Sus indios se dispersaron por el Brasil y el Paraguay, ó adoptaron definitivamente la vida salvaje, subiendo al Norte y dirigiéndose al Chaco en procura de bosques más espesos. Las últimas noticias que de ellos se tiene, son la tentativa infructuosa que el gobierno unitario del año 1826 hizo para restaurar la civilización en aquellas Misiones-siempre reclamadas como suyas por el Paraguay-convirtiéndolas en provincia de la Unión; y la parte que tomaron al siguiente en la guerra contra el Brasil, bajo el mando de los caciques Ramoncito y Caraypí.

Las Misiones situadas al oriente del Uruguay duraron algunos años más; pero en 1828, con motivo de la guerra antedicha, el caudillo oriental Rivera las arrasó tan completamente, que hasta se llevó en cautiverio á las mujeres y á los niños.

El régimen jesuítico se prolongó en el Paraguay hasta 1823, entrando los indios desde entonces á trabajar por cuenta del gobierno, pero conservando la organización comunista.

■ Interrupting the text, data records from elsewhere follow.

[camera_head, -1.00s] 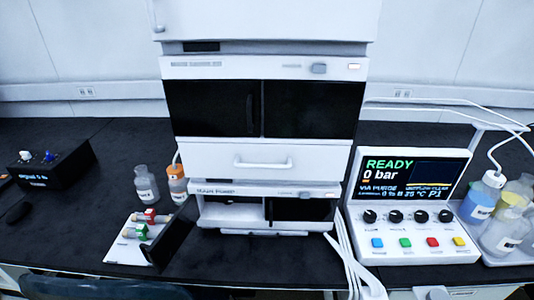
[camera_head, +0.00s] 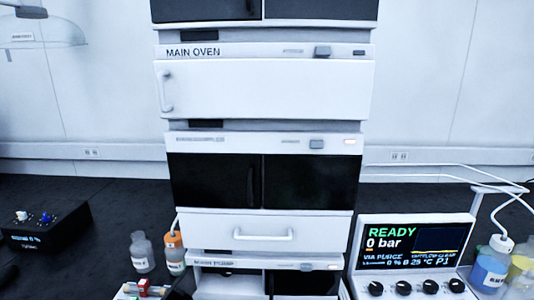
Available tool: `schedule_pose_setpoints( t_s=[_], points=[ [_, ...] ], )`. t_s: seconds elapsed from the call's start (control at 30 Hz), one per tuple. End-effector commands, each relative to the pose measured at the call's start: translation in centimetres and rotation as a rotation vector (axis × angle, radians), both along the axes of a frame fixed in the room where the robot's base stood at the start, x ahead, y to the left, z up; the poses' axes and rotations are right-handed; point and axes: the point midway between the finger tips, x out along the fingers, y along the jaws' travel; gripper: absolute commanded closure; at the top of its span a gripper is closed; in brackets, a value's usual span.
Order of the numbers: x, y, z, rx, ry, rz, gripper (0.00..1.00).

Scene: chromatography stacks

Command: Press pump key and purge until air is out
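The main pump module (camera_head: 215,262) is at the bottom of the white stack, its lower part cut off by the frame edge. A small grey key (camera_head: 307,267) and a lit indicator (camera_head: 334,266) sit on its front strip. The control panel (camera_head: 463,219) to the right has a screen (camera_head: 413,243) reading READY and 0 bar, with a VIA PURGE line below. My gripper is not in view.
The main oven (camera_head: 262,90) sits higher in the stack, above a black-fronted module (camera_head: 215,180) and a white drawer (camera_head: 262,233). Bottles stand left (camera_head: 142,252) and right (camera_head: 492,266) of the stack. A black box (camera_head: 45,227) is far left.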

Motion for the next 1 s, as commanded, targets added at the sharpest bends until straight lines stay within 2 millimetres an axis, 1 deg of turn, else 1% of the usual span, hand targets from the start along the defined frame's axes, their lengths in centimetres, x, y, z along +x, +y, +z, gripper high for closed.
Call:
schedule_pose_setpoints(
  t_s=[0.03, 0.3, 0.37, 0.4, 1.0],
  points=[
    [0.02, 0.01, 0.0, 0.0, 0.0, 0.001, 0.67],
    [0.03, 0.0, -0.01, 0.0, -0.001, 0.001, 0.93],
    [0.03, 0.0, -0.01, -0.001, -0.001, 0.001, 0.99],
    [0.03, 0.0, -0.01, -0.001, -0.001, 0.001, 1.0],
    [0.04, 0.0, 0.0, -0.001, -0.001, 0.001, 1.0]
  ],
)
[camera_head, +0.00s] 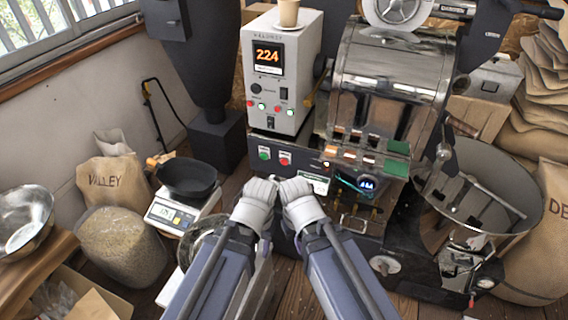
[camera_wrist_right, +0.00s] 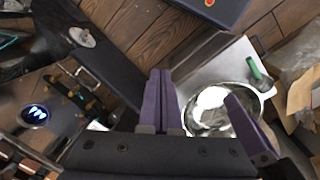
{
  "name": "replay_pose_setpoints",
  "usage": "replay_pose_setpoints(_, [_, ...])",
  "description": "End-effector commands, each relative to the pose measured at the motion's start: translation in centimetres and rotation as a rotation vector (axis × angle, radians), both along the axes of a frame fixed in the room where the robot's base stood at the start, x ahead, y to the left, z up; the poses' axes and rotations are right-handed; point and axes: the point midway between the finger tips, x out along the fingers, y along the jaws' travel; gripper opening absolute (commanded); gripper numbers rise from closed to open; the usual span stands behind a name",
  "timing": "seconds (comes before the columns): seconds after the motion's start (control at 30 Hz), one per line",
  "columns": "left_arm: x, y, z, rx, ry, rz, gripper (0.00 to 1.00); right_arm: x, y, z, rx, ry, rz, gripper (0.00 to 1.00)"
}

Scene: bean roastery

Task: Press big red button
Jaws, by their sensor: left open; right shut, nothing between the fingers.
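A red push button (camera_head: 285,158) sits beside a green one (camera_head: 264,153) on the dark front panel below the white control box. It is the largest red button I can make out. My left gripper (camera_head: 272,181) is open and empty, in front of and below the panel. My right gripper (camera_head: 284,181) is close beside it, a little below the red button and apart from it. In the right wrist view the right gripper (camera_wrist_right: 161,75) shows two purple fingers pressed together with nothing between them. The red button is not clearly seen in that view.
A white control box (camera_head: 283,75) reading 224, with small lights and a cup (camera_head: 289,12) on top, stands above the panel. The metal roaster drum (camera_head: 390,75) and round cooling bin (camera_head: 480,185) are right. A scale (camera_head: 172,218) with a black pan (camera_head: 187,177) stands left.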

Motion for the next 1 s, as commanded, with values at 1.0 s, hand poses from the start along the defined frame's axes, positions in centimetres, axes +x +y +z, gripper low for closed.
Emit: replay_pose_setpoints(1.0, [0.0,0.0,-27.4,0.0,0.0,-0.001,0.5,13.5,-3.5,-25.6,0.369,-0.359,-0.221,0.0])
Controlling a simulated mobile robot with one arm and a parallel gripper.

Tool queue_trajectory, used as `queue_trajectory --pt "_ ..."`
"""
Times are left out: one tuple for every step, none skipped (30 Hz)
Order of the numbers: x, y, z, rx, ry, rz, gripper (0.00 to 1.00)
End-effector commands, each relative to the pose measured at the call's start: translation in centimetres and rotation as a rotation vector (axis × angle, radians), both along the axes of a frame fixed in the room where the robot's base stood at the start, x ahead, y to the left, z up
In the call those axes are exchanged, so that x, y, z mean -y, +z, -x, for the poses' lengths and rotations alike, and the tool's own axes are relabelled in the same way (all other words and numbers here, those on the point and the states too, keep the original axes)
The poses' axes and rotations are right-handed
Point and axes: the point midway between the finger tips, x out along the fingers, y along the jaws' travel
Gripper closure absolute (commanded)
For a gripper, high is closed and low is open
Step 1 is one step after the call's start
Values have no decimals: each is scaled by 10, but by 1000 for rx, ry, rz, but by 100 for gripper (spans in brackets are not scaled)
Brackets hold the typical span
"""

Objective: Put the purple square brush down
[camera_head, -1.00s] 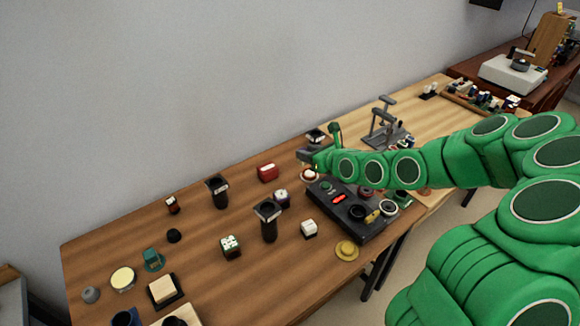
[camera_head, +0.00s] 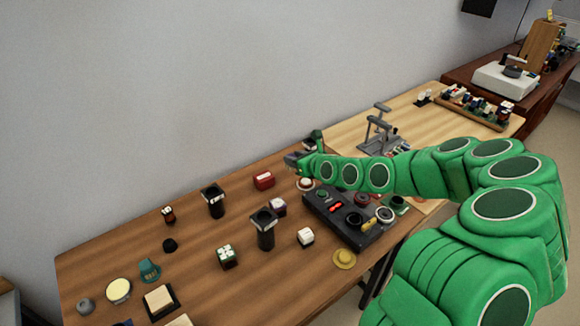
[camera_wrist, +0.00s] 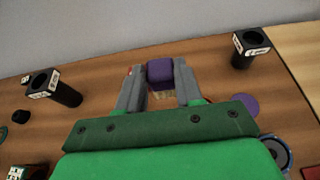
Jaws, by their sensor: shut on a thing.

Esta fué abolida por el general López en 1848, con el objeto de confiscar en su provecho los bienes de la comunidad, declarados fiscales, y semejante medida consumó la ruina del Imperio Jesuítico en el último de sus vestigios históricos.


  1. Su intento era evitar el contrabando por la Colonia, haciéndola suya; pero como este delito emanaba de fuentes más profundas que la hostilidad portuguesa, nada consiguió, anulándose el tratado en 1761.
  2. Casi 60.000.000 de francos, si se toma por tipo al cruzado de 1750 precisamente, moneda de plata cuyo exergo alusivo decía: In hoc signo vinces, y cuyo valor, considerando las mismas equivalencias mencionadas en otro lugar para el peso español, sería de 2 francos 918. El cruzado de oro, que venía á valer 3 francos 395, no puede servir de base por su escasa circulación en aquella época, si bien no alteraría mucho mi cálculo. La moneda de plata á que me refiero, pesaba 14 gramos 605 y tenía 0.899 de fino.
  3. Y hasta las querellas galantes; pues por lo que respecta á la intervención de Francia, parece que el origen de la expulsión estuvo en el disgusto de la Pompadour con el P. de Sacy, el cual había extremado para la real querida, la moral acomodaticia. Las protestas de la reina y del Delfín hicieron retroceder al jesuíta, motivando el incidente.